The 440 Six Barrel featured three Holley 2-barrel carburetors atop an aluminum intake manifold by Edelbrock. It created a 390-hp screamer that cost about half the price of the Hemi option. (Photo Courtesy Mecum Auctions)

Chevrolet still marketed its SS396 equipment as an option package on the Chevelle Malibu two-door hardtop and convertible. It also made the package available on the base Chevelle 300 Deluxe two-door sedan for 1969.

Pontiac considered powering a budget version of its GTO with a high-output 350-ci Pontiac engine. However, when Pontiac boss John DeLorean supposedly said, “Over my dead body will a 350 power a GTO,” the company decided to install the latest version of Pontiac’s Ram Air 400-inch V-8 into what became the Pontiac GTO Judge.

For 1969, Plymouth didn’t stand pat with the Road Runner.
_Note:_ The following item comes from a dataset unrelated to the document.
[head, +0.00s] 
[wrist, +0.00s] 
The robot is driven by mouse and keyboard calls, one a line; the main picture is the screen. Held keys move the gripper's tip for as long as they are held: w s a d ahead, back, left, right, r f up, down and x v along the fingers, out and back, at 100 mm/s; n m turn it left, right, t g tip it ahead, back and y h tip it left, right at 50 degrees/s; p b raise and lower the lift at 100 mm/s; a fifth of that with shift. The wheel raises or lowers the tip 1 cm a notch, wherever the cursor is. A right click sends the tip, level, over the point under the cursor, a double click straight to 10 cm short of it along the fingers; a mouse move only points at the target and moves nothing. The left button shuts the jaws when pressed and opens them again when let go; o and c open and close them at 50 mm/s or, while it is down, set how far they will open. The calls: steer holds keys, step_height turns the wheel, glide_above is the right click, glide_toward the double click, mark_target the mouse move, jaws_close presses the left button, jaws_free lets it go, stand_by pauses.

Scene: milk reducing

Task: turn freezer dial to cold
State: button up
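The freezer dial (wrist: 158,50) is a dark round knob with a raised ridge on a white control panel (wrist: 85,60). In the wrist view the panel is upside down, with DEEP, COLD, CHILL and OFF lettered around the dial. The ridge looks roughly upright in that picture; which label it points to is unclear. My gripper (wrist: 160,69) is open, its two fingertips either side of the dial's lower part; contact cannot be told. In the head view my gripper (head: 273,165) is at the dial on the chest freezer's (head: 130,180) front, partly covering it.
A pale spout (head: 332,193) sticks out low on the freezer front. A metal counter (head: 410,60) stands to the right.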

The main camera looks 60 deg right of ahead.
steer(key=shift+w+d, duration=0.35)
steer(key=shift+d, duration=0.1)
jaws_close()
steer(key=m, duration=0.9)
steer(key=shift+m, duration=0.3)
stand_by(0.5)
That year, a convertible joined the lineup, the options expanded to include more of the comfort and convenience features available on regular-gas Satellites and Sport Satellites, and a third engine choice became available that spring. It was the 440 Six Barrel, a version of the 440-inch, RB big-block engine that sported an Edelbrock aluminum intake wearing three Holley 2-barrel carburetors, all under a pin-on fiberglass hood, in a package (Code A12) that left off hood hinges and hubcaps and delivered a 390-hp ready-to-race screamer for just $462.80 extra. (The Hemi, in contrast, cost an additional $813.45.)

Motor Trend magazine was so impressed that it crowned the Bird its Car of the Year for 1969, citing its combination of performance and value. An advertising campaign built around this honor, with more Chuck Jones–animated TV commercials, helped the Road Runner’s image, and its sales, for the year.

How did the Road Runner do with the bean counters in Highland Park? For 1969, very well. With total-series sales of 88,415, which included 48,549 hardtops, 2,123 convertibles, and 33,743 coupes, it was the best-selling midsize Plymouth line of all. The Road Runner two-door hardtop was Plymouth’s best-selling two-door car of any kind.